Recycling: adding value by adding meaning

As a comment to yesterday’s post, Jon Foulkes said,

So an extension to this idea: where the bag isn’t just handed down, but can tell you what it’s been up to. Could make second-hand stuff much more desirable than new.

Brilliant.

Most things that are used are seen to be diminished by use. Depreciation is not just an economic concept. It’s a cultural fact. Once something has been owned by someone it is soiled, profaned, yuuky, somehow. We continue to have the idea that things come from the factory in a state of grace. Ready for ownership. Ready for us. Any ownership diminishes them.

But what if these products were blank, storyless, tedious. What if objects straight from the factory seemed somehow orphaned, smaller and less interesting for the fact of their pristine condition.  If we care about recycling, we want objects to be better at absorbing and recording and reporting their histories. Of course, some objects will be incapable of telling stories: bottles and newspapers for instance. But clothing, furniture, technology, these could be storyful.

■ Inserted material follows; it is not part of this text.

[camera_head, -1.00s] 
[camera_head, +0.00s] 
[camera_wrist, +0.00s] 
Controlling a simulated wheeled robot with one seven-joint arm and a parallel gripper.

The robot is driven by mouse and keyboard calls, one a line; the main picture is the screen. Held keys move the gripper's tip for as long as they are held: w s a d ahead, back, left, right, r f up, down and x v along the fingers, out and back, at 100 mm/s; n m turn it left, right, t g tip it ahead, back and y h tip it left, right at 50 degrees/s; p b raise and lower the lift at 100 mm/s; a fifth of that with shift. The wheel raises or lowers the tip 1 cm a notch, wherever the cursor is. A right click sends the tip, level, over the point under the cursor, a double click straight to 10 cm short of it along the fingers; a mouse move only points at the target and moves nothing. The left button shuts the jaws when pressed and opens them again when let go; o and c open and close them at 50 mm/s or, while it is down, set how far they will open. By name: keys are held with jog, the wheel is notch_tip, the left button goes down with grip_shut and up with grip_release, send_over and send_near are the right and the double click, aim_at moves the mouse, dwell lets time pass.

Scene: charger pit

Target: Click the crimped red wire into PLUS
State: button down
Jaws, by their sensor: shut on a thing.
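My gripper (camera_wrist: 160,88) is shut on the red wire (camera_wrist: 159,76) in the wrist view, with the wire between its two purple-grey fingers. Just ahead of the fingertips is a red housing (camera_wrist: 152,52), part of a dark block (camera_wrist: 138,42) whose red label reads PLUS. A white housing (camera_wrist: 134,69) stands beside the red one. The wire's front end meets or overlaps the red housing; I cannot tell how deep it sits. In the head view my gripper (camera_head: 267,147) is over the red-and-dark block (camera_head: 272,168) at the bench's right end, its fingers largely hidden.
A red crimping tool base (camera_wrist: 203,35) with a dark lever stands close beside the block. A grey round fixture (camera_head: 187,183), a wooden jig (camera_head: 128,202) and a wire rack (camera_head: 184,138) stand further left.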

And they could spared the landfill for one or more cycles of ownership by the stories they bring us.

There are three problems here. One is technical: how to make the object capable of recording and then retelling its story. One is cultural or rhetorical: how to choose and craft the best stories, the narrative that creates the most value. And the last is economic: how to figure out how to think about what kind of value this is, and how it can be measured, distributed, captured and stored in the marketplace. Oh, we do have our work cut out for us.

References

Shannon South offers to turn "your Dad’s jacket" into a purse at her reMade USA website here.

Note: This post was lost in the Network Solutions debacle of early 2010.  It was reposted December 26, 2010.